Baik Fethullah Gulen maupun Erdogan datang dari keluarga dan
pendidikan santri par excellence. Namun jika Erdogan tergoda untuk membawa dan
mengubah politik Turki ke pendulum islamis, pasti akan memancing reaksi,
terutama dari sayap militer. Bagi blok Barat, Turki berada di garis batas untuk
membendung ekspansi blok Timur. Posisi Turki sangat dibutuhkan Barat. Namun
karena dihambat bergabung ke Uni Eropa, Turki lalu mendekati blok Rusia dan
sekutunya.
Negara-negara Asia Tengah mayoritas berbahasa Turki dan mitra
bisnis bagi Turki. Suatu kekuatan politik dan ekonomi yang jadi perebutan
pengaruh Turki, Iran, dan Rusia. Oleh karena itu, Uni Eropa terbelah sikapnya,
apakah menerima atau menolak keanggotaan Turki. Kelihatannya Erdogan memiliki
insting politik tajam, ingin memainkan posisi strategisnya di antara kekuatan
Barat, Timur, dan Arab. Ketiganya memerlukan Turki sebagai sahabat baik mereka;
bahkan mitra strategis dari sisi militer, bisnis, dan tenaga kerja.
Kudeta kilat
Hanya dalam waktu lima jam kudeta bisa dijinakkan, yang
dilanjutkan dengan penangkapan ribuan tokoh yang dituduh terlibat, terdiri atas
sedikitnya 50.000 orang yang dianggap lawan politiknya, termasuk tentara, 100
polisi, 755 hakim, gubernur, bupati, dan jajaran fungsionaris universitas;
mulai dari rektor, dekan, dan dosen. Mereka dianggap pengkhianat negara dan
kelompok teroris.

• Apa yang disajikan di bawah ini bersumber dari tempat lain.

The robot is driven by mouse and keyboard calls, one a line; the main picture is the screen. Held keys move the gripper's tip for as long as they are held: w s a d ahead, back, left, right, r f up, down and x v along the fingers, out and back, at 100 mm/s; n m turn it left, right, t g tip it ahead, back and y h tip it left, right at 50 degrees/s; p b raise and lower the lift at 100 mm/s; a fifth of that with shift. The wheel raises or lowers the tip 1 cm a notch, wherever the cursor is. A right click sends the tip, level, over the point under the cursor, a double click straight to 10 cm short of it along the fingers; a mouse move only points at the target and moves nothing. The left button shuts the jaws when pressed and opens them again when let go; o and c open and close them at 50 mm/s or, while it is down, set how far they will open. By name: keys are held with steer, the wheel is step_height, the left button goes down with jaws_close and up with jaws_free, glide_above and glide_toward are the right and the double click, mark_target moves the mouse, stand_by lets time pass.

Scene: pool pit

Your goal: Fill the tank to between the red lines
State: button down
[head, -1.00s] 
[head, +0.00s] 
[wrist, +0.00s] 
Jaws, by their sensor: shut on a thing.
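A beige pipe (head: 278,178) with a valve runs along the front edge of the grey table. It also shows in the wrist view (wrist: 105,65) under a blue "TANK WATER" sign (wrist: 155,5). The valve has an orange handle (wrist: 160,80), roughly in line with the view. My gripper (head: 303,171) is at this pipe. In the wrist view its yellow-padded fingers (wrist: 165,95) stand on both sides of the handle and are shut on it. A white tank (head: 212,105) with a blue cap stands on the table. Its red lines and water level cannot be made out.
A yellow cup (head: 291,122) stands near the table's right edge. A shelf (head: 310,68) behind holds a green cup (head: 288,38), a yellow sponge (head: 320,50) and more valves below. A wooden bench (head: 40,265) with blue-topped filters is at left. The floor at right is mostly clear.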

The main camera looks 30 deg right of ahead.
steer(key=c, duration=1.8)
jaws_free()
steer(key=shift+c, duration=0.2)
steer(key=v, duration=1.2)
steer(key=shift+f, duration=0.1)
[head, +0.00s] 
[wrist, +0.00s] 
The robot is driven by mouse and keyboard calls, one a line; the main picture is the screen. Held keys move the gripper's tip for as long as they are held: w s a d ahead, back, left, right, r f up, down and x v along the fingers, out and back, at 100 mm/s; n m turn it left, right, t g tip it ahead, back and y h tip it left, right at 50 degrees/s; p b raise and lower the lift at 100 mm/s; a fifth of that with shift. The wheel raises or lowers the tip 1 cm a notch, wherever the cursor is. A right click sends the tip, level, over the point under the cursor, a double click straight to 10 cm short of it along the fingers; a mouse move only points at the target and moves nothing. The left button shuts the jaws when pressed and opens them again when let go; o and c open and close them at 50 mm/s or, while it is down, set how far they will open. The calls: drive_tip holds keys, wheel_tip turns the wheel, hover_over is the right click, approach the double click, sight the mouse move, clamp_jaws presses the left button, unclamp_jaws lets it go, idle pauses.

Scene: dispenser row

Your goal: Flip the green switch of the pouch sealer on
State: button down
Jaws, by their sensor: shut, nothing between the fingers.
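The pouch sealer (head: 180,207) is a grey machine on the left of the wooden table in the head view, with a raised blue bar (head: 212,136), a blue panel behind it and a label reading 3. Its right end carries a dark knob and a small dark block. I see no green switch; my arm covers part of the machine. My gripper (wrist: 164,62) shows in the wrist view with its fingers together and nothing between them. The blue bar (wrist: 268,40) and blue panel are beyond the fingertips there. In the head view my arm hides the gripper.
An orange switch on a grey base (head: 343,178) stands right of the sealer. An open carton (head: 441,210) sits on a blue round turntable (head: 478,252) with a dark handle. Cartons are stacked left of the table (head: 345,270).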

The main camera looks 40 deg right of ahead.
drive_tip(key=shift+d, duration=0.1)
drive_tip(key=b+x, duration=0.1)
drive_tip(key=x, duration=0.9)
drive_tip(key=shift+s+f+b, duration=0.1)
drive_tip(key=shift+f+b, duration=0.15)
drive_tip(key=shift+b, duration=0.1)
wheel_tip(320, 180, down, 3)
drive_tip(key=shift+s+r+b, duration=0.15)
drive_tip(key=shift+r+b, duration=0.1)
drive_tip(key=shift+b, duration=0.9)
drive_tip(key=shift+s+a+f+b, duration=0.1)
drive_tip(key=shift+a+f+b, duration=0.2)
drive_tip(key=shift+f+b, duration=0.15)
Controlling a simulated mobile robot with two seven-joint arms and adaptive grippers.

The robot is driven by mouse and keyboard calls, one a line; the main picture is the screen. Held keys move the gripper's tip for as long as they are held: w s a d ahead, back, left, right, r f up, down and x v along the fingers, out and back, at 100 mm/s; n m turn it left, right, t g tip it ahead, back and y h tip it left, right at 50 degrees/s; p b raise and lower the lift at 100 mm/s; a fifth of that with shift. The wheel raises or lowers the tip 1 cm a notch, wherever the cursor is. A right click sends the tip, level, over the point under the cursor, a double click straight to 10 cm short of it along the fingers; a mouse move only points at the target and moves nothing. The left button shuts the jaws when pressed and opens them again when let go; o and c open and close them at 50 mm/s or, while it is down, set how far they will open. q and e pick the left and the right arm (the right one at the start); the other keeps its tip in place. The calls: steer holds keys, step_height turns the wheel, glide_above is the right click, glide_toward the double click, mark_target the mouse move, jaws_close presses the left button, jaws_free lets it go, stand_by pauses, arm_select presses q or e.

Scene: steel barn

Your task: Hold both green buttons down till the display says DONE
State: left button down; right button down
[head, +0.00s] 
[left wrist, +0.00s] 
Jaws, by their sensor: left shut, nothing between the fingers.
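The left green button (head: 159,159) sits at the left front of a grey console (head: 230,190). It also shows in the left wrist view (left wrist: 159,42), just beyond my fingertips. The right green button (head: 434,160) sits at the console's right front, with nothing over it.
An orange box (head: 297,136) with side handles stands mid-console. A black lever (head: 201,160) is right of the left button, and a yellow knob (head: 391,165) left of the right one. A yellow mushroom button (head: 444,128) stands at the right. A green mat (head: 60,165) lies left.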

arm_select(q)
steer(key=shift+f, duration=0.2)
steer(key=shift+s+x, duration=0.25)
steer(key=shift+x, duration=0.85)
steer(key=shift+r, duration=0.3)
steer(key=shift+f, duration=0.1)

Fethullah Gulen (75), yang sejak 1999 tinggal di
Pennsylvania, AS, dituduh sebagai dalangnya.
Padahal, kalau saja keduanya bersinergi, sesungguhnya
Erdogan-Gulen pasangan ideal bagi kemajuan dan eksperimentasi Islam Turki pada
era global ini. Erdogan memegang kendali politik dalam negeri, lalu Gulen
berkiprah melakukan diplomasi dan kontribusi kultural-intelektual pada panggung
dunia. Tidak kurang dari 3.000 sekolah dan pusat kebudayaan Turki tersebar di
sejumlah negara, di bawah kepemimpinan Gulen.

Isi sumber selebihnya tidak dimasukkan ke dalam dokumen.